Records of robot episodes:
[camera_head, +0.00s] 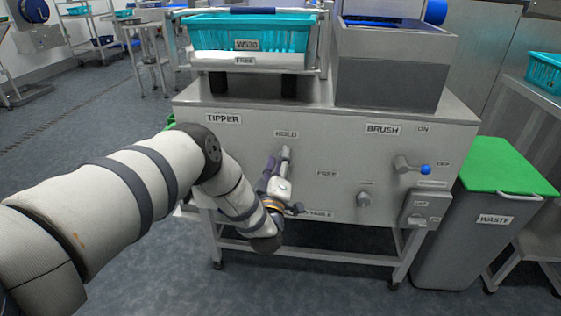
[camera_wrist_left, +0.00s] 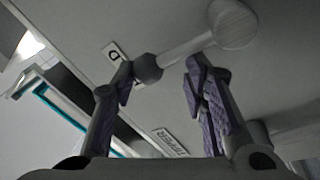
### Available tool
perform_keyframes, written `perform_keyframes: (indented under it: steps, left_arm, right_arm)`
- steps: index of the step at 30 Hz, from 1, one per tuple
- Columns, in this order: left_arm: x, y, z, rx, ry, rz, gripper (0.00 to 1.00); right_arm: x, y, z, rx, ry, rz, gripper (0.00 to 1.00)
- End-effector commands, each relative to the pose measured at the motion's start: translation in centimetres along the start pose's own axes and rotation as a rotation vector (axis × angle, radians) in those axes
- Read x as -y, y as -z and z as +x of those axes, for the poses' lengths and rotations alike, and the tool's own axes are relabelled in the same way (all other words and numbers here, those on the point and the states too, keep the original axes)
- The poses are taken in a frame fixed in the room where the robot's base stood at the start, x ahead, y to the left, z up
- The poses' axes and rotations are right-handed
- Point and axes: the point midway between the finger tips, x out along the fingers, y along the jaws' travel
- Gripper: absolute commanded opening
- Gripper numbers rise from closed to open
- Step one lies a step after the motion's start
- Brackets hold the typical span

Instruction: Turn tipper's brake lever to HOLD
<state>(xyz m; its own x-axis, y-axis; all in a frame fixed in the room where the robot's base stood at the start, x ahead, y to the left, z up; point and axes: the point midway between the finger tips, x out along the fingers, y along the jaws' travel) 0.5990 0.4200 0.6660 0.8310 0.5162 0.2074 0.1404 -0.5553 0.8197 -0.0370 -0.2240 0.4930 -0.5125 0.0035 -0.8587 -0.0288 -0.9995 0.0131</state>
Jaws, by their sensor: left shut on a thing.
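The tipper's brake lever (camera_head: 286,154) is a grey bar on the front panel, just under the HOLD label (camera_head: 286,134). Its upper part shows in the head view and stands nearly upright; my gripper hides the lower part. In the left wrist view the lever (camera_wrist_left: 188,46) runs from a round hub to a dark knob near a partly hidden label ending in D. My left gripper (camera_head: 277,182) is at the lever, and in the wrist view its purple-padded fingers (camera_wrist_left: 160,74) stand either side of the knob end, shut on the lever. My right gripper is out of view.
The panel also has a FREE label (camera_head: 327,174), a blue-tipped brush lever (camera_head: 409,166) and a grey knob (camera_head: 363,200). A teal crate (camera_head: 250,33) sits on the tipper above. A green-lidded waste bin (camera_head: 492,220) stands close at right. Floor at left is open.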

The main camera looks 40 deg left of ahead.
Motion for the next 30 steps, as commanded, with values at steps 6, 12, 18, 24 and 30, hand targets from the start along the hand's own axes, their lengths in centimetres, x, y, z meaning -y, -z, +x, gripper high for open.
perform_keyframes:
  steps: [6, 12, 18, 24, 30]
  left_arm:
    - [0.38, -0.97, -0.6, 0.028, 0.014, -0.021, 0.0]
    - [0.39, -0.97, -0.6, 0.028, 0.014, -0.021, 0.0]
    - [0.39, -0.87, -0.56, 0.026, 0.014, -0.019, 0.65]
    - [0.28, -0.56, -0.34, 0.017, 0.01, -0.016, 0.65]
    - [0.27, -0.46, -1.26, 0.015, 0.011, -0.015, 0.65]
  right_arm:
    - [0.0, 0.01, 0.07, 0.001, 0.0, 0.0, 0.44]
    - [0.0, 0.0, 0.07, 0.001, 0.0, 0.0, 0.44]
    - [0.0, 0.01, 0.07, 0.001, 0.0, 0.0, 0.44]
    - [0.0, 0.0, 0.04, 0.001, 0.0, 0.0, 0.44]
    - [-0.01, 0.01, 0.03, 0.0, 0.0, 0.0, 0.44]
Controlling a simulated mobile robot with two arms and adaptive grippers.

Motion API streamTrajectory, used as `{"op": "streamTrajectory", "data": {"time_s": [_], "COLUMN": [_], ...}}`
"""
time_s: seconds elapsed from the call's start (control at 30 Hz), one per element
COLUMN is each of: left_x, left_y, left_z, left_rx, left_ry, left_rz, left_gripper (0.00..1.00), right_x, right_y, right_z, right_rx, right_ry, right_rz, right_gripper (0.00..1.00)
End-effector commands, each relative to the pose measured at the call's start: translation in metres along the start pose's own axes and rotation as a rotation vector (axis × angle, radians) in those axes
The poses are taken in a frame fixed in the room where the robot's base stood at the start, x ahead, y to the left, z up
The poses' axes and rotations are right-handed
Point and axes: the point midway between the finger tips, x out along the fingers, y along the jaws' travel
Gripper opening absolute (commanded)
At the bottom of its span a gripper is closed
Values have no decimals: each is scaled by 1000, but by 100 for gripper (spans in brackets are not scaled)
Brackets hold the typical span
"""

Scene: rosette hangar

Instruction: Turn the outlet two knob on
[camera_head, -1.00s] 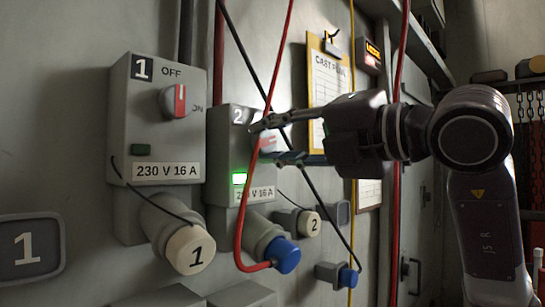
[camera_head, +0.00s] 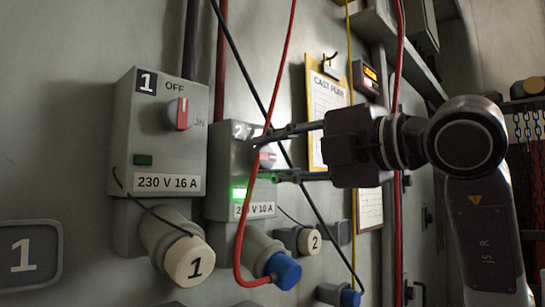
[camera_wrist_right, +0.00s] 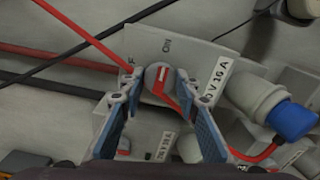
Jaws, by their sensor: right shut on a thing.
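The outlet two box (camera_head: 228,160) is a grey wall unit with a lit green lamp (camera_head: 239,193). Its grey knob with a red mark (camera_wrist_right: 157,76) sits between the two fingers of my right gripper (camera_wrist_right: 157,82), which is shut on it. In the head view the right gripper (camera_head: 262,158) reaches in from the right, and its fingers and a red cable partly cover the knob (camera_head: 268,154). The wrist view shows an ON mark (camera_wrist_right: 167,46) and part of the OFF mark. I cannot tell exactly where the knob points. My left gripper is out of view.
The red cable (camera_head: 245,215) hangs in front of the box and runs to a blue plug (camera_head: 284,270). A black cable (camera_head: 245,65) crosses close behind the fingers. The outlet one box (camera_head: 160,130) stands to the left. A clipboard (camera_head: 325,95) hangs behind the gripper.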

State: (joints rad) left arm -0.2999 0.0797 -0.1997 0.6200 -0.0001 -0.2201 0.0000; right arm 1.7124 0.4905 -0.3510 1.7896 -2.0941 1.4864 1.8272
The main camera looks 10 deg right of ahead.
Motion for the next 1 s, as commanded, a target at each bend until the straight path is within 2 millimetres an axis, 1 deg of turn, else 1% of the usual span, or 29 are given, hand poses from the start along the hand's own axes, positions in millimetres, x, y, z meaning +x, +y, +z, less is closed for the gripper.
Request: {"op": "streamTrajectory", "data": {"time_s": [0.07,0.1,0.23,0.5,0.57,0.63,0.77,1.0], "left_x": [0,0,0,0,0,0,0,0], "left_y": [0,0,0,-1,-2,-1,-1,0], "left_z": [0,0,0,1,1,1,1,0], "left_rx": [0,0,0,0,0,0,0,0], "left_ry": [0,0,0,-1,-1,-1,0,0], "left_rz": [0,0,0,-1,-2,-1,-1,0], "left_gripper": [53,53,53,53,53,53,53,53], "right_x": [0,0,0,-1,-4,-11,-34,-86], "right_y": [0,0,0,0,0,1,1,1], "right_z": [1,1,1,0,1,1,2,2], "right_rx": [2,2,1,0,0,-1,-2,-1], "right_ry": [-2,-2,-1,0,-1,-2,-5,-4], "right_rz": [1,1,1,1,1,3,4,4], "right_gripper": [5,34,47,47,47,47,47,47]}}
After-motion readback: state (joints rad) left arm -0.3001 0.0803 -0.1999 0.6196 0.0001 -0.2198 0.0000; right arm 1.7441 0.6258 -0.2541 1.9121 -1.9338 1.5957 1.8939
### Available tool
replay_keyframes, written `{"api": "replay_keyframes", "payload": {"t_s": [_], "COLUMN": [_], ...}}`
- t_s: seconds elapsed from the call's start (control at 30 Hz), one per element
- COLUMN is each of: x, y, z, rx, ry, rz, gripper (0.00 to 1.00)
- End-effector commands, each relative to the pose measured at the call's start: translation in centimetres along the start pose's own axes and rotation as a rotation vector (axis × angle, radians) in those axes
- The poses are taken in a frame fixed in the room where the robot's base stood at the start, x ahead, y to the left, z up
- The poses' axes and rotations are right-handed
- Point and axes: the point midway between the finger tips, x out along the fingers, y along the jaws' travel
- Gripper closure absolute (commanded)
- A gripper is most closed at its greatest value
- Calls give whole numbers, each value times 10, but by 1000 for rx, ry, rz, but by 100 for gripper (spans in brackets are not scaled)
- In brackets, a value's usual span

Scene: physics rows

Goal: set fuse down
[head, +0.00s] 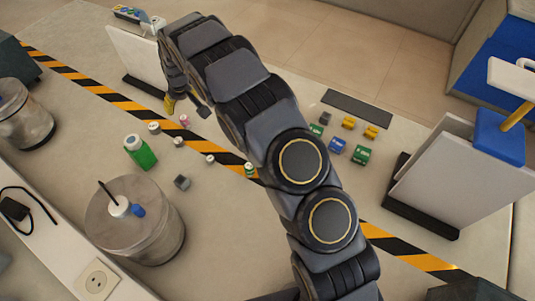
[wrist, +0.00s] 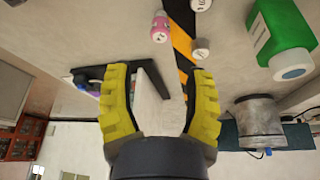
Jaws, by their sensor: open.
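Several small capped cylinders, which look like fuses, stand on the table; I cannot tell which one the task means. A pink one (head: 184,120) is closest to my gripper (head: 186,107), which is low near the table's far left part. The pink cylinder also shows in the wrist view (wrist: 160,27), beyond the fingertips, with a grey-white one (wrist: 200,48) beside it. A green one (head: 249,170) stands by the striped line near my arm. My gripper's yellow fingers (wrist: 160,75) are spread apart in the wrist view. Nothing is held between them.
A white upright panel (head: 137,58) is close behind my gripper. Coloured blocks (head: 361,154) and another panel (head: 445,175) are at right.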

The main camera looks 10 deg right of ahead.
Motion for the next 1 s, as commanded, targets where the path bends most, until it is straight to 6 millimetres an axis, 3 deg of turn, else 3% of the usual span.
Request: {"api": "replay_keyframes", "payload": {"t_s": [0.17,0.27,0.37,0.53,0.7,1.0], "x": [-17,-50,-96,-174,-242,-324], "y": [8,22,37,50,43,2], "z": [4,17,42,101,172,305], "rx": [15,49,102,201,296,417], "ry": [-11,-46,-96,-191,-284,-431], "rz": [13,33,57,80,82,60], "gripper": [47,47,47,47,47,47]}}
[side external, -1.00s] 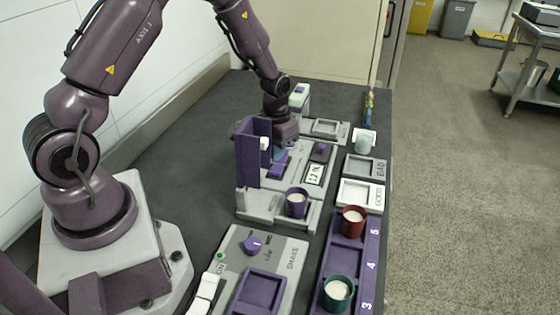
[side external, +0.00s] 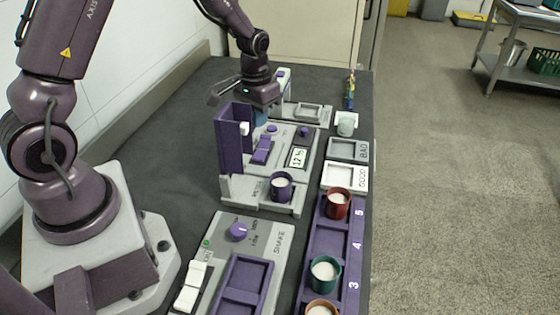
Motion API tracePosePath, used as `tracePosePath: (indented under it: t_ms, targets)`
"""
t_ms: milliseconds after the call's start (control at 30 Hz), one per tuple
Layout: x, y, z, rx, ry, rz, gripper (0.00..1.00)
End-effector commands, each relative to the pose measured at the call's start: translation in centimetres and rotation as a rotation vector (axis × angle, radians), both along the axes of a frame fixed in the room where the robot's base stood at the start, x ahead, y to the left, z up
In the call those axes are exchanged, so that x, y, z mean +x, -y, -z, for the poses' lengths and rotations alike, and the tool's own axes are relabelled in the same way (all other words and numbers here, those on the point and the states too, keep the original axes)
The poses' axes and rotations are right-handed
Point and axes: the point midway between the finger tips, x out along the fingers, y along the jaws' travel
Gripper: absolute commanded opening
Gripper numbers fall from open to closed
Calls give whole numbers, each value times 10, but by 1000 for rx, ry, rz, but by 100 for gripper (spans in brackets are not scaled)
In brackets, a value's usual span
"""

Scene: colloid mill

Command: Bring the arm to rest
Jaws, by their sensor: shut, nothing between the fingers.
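My gripper (side external: 262,118) hangs above the purple and grey machine (side external: 276,206), just behind its upright purple panel (side external: 229,140). Its fingers are small in this view and partly behind the panel's edge; they are shut with nothing held. It is apart from the purple rocker switch (side external: 262,149) below it.
A purple numbered rack (side external: 329,240) holds a red cup (side external: 338,203), a green cup (side external: 324,273) and an orange one (side external: 320,308). The shaker (side external: 262,240) stands in front. Trays marked BAD (side external: 348,150) and GOOD (side external: 343,177) lie right. The dark tabletop at left is clear.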

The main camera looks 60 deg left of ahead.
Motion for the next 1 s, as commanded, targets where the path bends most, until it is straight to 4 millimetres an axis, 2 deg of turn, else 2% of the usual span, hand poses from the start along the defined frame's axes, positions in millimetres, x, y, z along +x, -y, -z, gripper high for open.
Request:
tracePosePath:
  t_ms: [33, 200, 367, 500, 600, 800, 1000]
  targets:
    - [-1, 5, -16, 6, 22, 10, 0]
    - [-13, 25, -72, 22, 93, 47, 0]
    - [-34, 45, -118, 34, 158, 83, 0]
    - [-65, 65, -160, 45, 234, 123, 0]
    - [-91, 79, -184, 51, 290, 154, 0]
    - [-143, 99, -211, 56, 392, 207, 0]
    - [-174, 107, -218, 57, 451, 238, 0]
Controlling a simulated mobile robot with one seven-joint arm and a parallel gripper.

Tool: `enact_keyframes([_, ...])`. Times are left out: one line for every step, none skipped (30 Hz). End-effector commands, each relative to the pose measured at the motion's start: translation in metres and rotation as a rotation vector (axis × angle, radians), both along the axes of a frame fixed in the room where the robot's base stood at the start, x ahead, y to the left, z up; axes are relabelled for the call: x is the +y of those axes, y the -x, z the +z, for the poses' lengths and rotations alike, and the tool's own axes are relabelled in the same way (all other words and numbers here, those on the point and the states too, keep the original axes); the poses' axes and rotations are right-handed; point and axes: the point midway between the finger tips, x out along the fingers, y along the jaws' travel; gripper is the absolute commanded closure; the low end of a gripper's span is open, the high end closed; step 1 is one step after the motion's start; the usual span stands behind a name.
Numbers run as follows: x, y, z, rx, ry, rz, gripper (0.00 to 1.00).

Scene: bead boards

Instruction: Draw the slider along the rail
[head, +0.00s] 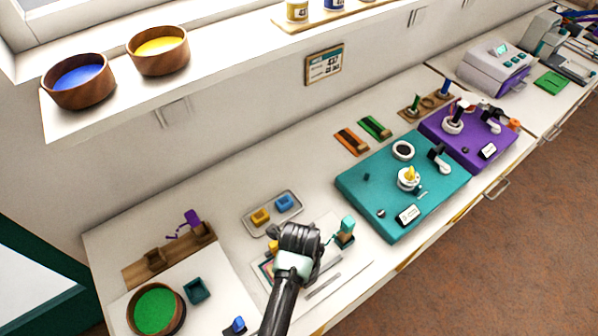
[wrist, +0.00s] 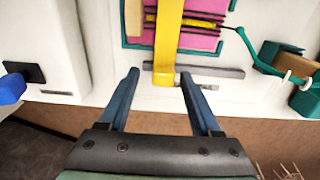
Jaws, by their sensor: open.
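In the wrist view a yellow bar (wrist: 168,40), which looks like the slider, crosses a pink board in a teal frame with dark cords strung over it. A grey strip (wrist: 220,71), possibly the rail, runs across the bar's near end. My gripper (wrist: 160,74) is open, one finger on each side of the bar's near end, with visible gaps. I cannot tell how deep the fingers reach. In the head view my gripper (head: 298,240) covers much of this board, and only a bit of yellow (head: 272,246) shows beside it.
A teal block (head: 345,230) stands right of my gripper, with a green cord running to it in the wrist view. A tray (head: 262,229) with yellow and blue pieces lies behind. A teal board (head: 370,210) stands to the right. The counter's front edge is close.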

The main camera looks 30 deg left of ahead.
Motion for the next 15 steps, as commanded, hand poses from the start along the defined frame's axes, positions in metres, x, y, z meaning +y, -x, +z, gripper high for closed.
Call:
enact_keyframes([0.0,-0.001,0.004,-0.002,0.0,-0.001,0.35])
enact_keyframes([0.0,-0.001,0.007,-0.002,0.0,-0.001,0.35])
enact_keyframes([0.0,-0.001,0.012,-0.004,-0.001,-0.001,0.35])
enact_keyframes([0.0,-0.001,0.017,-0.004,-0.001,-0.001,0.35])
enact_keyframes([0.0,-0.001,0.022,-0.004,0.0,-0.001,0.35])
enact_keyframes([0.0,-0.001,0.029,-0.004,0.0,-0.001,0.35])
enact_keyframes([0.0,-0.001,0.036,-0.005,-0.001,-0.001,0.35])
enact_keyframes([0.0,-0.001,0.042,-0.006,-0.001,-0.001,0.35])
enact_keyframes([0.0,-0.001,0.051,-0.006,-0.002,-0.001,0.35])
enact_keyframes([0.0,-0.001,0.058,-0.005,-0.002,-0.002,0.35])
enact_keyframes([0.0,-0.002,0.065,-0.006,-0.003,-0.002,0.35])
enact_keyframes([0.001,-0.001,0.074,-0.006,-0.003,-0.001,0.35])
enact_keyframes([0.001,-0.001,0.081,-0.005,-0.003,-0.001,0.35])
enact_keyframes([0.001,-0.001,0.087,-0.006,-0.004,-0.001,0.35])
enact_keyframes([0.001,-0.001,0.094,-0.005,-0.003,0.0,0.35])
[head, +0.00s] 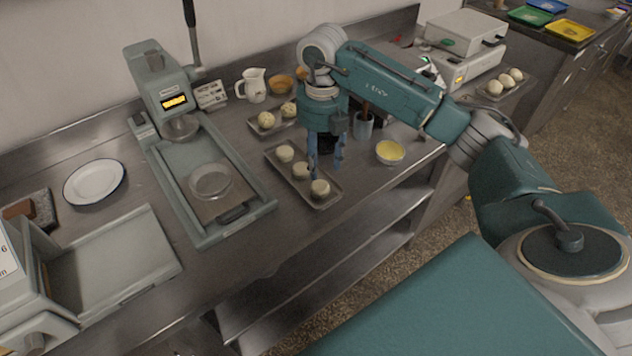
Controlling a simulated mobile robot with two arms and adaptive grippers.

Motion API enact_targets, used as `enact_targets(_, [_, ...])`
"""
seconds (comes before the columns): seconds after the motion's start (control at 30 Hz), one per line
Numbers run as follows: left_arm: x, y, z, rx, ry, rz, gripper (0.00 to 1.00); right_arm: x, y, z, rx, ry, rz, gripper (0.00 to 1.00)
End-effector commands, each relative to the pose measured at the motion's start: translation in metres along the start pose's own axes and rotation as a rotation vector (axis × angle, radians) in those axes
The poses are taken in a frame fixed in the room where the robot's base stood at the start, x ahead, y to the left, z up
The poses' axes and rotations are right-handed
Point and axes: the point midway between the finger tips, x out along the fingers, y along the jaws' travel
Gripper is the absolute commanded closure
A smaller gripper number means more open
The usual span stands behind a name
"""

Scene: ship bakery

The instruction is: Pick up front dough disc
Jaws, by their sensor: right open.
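A grey tray (325,202) on the steel counter holds three pale dough discs in a row. The front dough disc (320,188) lies at the tray's near end. The middle disc (301,170) and the back disc (285,153) lie behind it. My right gripper (325,172) points down over the near part of the tray, with its blue fingers apart and nothing seen between them. Its fingertips are just above and behind the front disc; I cannot tell whether they touch anything. My left gripper is out of view.
A bowl of yellow filling (390,152) and a grey cup (363,126) with utensils stand right of the gripper. Another tray with dough balls (266,120) is behind. A press (210,185) stands left; a white plate (94,182) lies farther left.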

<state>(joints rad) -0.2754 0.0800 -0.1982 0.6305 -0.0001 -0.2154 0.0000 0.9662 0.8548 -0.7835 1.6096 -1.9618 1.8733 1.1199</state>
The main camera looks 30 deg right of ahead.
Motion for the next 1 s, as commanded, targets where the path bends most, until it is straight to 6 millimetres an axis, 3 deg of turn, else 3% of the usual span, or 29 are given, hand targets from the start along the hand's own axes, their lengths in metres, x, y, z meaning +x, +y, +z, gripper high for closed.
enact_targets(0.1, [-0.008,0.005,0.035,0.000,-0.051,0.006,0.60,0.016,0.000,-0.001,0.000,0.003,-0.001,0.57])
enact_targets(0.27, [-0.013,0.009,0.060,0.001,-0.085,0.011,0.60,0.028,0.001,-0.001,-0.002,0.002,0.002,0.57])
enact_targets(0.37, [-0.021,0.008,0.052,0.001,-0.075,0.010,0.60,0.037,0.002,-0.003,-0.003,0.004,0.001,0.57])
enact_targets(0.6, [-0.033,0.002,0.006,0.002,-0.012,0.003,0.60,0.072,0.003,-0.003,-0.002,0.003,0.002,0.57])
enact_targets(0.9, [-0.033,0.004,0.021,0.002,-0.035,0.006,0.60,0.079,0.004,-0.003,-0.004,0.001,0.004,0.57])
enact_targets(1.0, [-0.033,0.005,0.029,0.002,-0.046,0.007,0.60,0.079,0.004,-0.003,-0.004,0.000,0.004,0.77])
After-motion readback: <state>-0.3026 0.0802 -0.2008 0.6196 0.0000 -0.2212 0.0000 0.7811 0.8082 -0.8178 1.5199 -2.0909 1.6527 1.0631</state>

Your goal
Print out, exactly and with nothing added, the lines starting at the line holding "[side external, +0.00s]" and ending at the line holding "Command: Bring the arm to rest", minus any pictures.

Exercise response
[side external, +0.00s] 
Motion API tracePosePath, used as `tracePosePath: (indented under it: t_ms, targets)`
"""
t_ms: milliseconds after the call's start (control at 30 Hz), one per tuple
Layout: x, y, z, rx, ry, rz, gripper (0.00..1.00)
End-effector commands, each relative to the pose measured at the call's start: translation in centimetres and rotation as a rotation vector (axis × angle, radians), both along the axes of a frame fixed in the room where the robot's base stood at the start, x ahead, y to the left, z up
In the call those axes are exchanged, so that x, y, z mean +x, -y, -z, for the poses' lengths and rotations alike, and the tool's own axes are relabelled in the same way (all other words and numbers here, those on the point and the states too, keep the original axes)
The poses' axes and rotations are right-handed
Point and axes: the point midway between the finger tips, x out along the fingers, y along the jaws' travel
Gripper: absolute commanded opening
Gripper numbers fall from open to closed
Calls give whole numbers, each value times 10, but by 1000 for rx, ry, rz, but by 100 for gripper (spans in brackets are not scaled)
In brackets, a value's usual span
"""

Scene: colloid mill

Command: Bring the arm to rest

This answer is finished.